The only game this doesn't seem to work on for me is Civilization; since I am often fixing the game now to work better or how it should have to begin with.
Most cheaters probably do get bored pretty quickly, but even if they only cheat for, say, 5 games, by the time they're over and done with it another curious cheater takes their place to see what it's like.
So yes the turnover may be pretty high, but it doesn't make much difference from the perspective of a regular user.
Having cheated at a few competitive multiplayer video games over the years, this is one of a few good answers, particularly when it comes to FPS. That, and many such video games induce boredom so quickly, and almost always the reward at the end is not worth the time spent getting there. Sometimes I'm glad I didn't waste my time getting to end-game content just to find out it was more of the same (or garbage) anyway. I don't play multiplayer games anymore, at all really, unless it's cooperative/integrated like Elden Ring.
I think something like chess is different; cheating in video games feels more similar to hacking around some software just because you can and it's interesting.
I cheated in Arma3. Moneyhax - just wanted to practice flyin` some jets in a decent combat environment without grinding endlessly.

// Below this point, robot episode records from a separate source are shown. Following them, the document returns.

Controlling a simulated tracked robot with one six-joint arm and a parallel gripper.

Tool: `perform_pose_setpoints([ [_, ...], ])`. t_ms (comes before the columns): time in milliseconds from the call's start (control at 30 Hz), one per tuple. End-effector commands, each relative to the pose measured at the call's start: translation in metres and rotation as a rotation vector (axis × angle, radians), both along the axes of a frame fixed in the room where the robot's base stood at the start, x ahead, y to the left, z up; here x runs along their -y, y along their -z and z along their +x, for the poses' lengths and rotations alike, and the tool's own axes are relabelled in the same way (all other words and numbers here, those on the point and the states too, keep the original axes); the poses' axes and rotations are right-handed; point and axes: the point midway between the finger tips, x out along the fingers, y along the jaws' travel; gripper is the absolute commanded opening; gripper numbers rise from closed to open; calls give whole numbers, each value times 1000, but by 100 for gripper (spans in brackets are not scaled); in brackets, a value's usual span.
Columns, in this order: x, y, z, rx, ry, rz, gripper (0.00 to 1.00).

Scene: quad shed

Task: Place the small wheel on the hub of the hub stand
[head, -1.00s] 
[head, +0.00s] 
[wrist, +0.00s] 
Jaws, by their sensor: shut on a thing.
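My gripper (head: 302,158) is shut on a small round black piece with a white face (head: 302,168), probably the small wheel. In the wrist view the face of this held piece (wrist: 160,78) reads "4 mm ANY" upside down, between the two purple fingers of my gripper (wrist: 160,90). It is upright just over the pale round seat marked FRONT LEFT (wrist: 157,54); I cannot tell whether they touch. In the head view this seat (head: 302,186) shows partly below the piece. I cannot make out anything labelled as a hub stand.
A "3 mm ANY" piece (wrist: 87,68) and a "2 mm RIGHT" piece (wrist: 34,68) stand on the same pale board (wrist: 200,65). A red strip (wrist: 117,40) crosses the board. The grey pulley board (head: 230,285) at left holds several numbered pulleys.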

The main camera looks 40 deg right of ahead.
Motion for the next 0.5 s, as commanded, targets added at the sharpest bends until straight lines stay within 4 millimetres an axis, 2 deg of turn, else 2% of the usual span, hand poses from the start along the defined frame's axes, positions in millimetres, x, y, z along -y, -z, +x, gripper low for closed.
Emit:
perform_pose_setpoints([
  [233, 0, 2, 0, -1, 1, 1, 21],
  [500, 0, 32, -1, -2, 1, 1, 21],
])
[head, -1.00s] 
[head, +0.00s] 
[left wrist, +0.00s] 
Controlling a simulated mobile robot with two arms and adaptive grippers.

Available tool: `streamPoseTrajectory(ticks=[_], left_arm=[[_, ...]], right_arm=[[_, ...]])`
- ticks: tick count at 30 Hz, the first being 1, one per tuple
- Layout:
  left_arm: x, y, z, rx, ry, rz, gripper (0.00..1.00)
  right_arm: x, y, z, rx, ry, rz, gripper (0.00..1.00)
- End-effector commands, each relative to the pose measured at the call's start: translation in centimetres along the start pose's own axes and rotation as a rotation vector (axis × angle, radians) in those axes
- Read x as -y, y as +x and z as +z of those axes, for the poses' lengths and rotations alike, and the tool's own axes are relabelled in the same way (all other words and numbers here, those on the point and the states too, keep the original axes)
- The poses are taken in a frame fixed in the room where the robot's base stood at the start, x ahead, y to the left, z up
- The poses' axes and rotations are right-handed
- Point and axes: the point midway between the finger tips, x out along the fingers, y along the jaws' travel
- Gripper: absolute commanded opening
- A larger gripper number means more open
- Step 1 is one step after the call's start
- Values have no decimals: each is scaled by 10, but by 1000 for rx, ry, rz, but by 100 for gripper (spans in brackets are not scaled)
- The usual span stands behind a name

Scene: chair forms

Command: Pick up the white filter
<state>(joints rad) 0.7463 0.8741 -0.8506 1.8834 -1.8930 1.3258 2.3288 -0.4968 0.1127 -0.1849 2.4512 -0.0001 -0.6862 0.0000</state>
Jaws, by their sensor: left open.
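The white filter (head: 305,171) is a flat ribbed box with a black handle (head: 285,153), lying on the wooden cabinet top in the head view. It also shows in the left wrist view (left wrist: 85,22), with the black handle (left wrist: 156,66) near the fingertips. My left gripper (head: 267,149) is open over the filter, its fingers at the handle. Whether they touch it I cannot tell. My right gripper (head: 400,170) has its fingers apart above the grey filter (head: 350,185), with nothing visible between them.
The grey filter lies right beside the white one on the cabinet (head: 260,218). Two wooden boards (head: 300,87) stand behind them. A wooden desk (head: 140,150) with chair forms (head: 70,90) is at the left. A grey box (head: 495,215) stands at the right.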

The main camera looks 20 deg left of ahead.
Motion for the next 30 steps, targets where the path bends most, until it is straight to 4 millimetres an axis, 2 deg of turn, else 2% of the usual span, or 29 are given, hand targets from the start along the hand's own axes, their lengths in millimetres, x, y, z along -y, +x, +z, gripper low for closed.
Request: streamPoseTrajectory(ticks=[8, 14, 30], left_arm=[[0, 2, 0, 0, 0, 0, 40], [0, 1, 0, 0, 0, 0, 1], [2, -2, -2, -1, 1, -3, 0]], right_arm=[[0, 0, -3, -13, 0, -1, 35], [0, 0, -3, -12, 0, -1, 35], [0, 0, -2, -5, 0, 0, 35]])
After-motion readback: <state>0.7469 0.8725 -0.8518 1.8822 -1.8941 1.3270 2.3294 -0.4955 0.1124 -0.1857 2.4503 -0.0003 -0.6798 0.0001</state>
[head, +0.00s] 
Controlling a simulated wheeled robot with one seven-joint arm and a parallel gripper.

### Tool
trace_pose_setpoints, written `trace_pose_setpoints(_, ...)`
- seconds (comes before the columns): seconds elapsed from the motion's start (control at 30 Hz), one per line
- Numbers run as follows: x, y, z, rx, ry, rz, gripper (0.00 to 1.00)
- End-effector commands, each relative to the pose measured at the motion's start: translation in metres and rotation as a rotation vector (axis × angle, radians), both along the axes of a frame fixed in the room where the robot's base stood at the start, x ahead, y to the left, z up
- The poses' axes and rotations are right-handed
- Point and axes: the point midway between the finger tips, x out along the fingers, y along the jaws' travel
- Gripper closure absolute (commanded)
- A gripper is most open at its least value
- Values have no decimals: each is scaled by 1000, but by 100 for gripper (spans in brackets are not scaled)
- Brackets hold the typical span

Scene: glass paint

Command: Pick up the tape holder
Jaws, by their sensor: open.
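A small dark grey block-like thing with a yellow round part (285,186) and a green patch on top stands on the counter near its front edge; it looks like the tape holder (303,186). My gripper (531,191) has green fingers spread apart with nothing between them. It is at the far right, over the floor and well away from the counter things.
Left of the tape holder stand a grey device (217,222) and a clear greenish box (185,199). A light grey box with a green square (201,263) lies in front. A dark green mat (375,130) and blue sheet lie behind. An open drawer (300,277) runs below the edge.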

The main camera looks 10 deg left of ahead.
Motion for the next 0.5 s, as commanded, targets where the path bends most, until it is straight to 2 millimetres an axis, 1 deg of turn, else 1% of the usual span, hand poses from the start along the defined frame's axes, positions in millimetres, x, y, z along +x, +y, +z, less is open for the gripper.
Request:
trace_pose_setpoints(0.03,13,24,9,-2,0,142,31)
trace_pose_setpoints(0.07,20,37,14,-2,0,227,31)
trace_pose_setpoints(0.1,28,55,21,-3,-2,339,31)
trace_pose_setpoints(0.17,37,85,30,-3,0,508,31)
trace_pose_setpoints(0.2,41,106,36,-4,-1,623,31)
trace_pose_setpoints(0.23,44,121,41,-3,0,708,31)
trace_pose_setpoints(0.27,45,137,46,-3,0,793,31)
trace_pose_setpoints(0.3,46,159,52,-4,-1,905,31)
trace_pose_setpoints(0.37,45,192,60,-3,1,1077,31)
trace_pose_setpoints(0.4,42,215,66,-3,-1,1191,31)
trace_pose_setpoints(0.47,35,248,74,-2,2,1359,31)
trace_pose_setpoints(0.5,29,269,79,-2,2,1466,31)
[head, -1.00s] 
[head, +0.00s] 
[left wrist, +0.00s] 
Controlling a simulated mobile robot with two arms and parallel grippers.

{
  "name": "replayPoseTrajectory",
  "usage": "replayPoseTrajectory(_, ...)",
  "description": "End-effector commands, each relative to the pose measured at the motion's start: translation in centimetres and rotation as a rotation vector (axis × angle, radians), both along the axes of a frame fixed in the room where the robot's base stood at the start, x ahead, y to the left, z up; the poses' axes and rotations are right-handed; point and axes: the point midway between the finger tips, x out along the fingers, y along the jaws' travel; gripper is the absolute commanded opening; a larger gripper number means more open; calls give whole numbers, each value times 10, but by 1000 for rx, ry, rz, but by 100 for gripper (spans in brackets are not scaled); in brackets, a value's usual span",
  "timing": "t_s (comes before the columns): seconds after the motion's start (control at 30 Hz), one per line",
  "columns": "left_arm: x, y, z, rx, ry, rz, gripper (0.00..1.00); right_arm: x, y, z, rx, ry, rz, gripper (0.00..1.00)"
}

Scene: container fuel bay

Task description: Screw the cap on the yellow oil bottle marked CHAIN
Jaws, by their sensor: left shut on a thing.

Glitched invisibility - real hillarious for couple hours. Occasional item duping to jumpstart combat readyness of our group (somewhat hated this one). Cliff glitching to enter inside of them and store loot on persistent servers. Most of the cheating came out of curiosity - to explore and push the boundaries of game. Nevertheless, the very best Arma3 gaming experience came out of fair and square pwnage operation of our group on public server. Infil via chopper, 2 snipers @ south / east hills, 1 AT/spotter, 4 people assault squad, myself as a commander miles away on an island watching through UAV. We cleared like 20 people in couple minutes and got a thropy tank without taking (!) any casualties. Planned and prepared for about an hour (+ ~3h to build up necessary supplies).
I did maybe 10-15 years ago. There was a chess game on Xbox live and I found a chess program (I forget what it was now) and wanted to try it out. I think I played 2 or 3 games like that, got bored and never did it again. It was more of a "let's see if I can do it" sort of thing, sort of funny and probably more novel of an idea at the time.
I have no idea why you would do it on a ongoing basis. It would be so boring, all you do is transcribe moves back and forth.